Example usage: I want to see if a giant block of base64 code contains any references to the string 'base64'. The naive approach is to convert the string to it's base64 equivalent, YmFzZTY0. There are two problems with this approach. The first is that the string will be different depending on the position of the first character 'Y' in the input string. Possible offents are 0 bits, 2 bits or 4 bits. The above example only calculates the 0 bit offset. There should be 3 separate base64 strings to look for. The second problem is that base64 strings use a 6 bit encoding, so the characters don't align the same as 8 bit encoding. This leads to character bleeding at the beginning and ends of a string where the string will change depending on its immediate context. This script calculates the maximum constant string length that should be present. Unfortunately it requires trimming characters which can often lead to very short strings.
2026-06-16 12:30:35 +00:00 · 2017-07-28 05:15:39 -06:00
parent 4f529f0683
commit 4014f414dc
1 changed files with 71 additions and 0 deletions
--- a/b64p.py
+++ b/b64p.py
@@ -0,0 +1,71 @@
+#!/usr/bin/env python
+#Takes a string as an argument and returns 3 base64 encoded string partials.

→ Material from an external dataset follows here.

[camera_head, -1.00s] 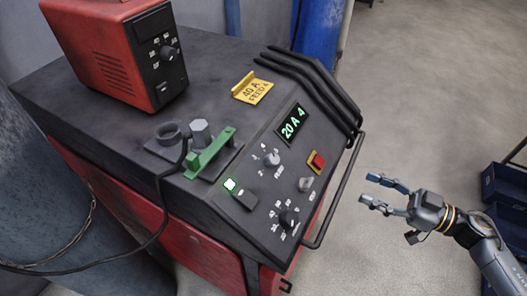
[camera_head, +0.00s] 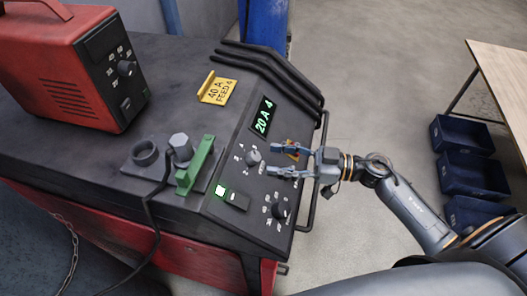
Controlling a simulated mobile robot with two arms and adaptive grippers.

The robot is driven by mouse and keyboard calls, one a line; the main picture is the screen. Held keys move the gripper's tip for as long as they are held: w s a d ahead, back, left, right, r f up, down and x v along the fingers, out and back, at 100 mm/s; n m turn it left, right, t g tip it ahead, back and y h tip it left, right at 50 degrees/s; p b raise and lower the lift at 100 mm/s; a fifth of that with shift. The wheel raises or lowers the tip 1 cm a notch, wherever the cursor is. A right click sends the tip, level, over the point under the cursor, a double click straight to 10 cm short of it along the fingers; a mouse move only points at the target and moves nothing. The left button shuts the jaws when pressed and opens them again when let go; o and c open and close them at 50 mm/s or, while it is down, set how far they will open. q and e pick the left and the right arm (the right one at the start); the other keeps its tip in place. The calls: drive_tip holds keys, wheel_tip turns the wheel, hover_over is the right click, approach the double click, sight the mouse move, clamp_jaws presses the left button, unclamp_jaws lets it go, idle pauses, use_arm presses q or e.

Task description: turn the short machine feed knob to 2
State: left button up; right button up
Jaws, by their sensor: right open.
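The low dark machine has a sloped control panel (camera_head: 233,222). Its feed knob (camera_head: 253,158), a small grey knob with numbers around it, sits below a green-lit display (camera_head: 263,115) reading "20 A 4". My right gripper (camera_head: 272,159) is open over the panel, its two fingers pointing left at the feed knob, just right of it. I see no grip on the knob; whether a fingertip touches it I cannot tell. The gripper partly covers a red button with a yellow surround and hides the small knob below that. My left gripper is not in view.
A black current knob (camera_head: 279,211) is lower on the panel. Blue crates (camera_head: 462,137) are at right.

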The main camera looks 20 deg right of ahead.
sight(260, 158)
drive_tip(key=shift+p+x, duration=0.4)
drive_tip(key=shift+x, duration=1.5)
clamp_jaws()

+#One of these strings is guaranteed to be present in the base64 content if
+#the original plain-text code contained the (case-sensitive) input string.
+
+#Due to the 8 bit to 6 bit encoding conversion involved in base64 encoding,
+#the edges don't always align nicely, so trimming is required as the first
+#and last characters may be different depending on the immediate context.
+
+from base64 import b64encode
+import sys
+
+def main(input):
+        L_offset = 0
+        R_offset = 3 - ((len(input) + L_offset) % 3)
+        if (R_offset == 3):
+                R_offset = 0
+
+        e1, e2, e3 = encode(input)
+
+        e1 = trim(e1, L_offset, R_offset)
+
+        L_offset += 1
+        R_offset = 3 - ((len(input) + L_offset) % 3)
+        if (R_offset == 3):
+                R_offset = 0
+
+        e2 = trim(e2, L_offset, R_offset)
+
+        L_offset += 1
+        R_offset = 3 - ((len(input) + L_offset) % 3)
+        if (R_offset == 3):
+                R_offset = 0
+
+        e3 = trim(e3, L_offset, R_offset)
+
+        print(e1)
+        print(e2)
+        print(e3)
+
+def offset_2_chars(offset):
+        if (offset == 0):
+                return 0
+        elif (offset == 1):
+                return 2
+        else:
+                return 3
+
+def trim(input, L_offset, R_offset):
+        input = trimL(input, L_offset)
+        input = trimR(input, R_offset)
+        return input
+
+def trimL(input, offset):
+        left_cut = offset_2_chars(offset)
+        return input[left_cut:]
+
+def trimR(input, offset):
+        if (offset == 0):
+                return input
+        right_cut = offset_2_chars(offset)
+        return input[:-right_cut-1]
+
+def encode(input):
+        e1 = b64encode(input)
+        e2 = b64encode('0' + input)
+        e3 = b64encode('00' + input)
+        return e1, e2, e3
+
+if __name__ == '__main__':
+        main(sys.argv[1])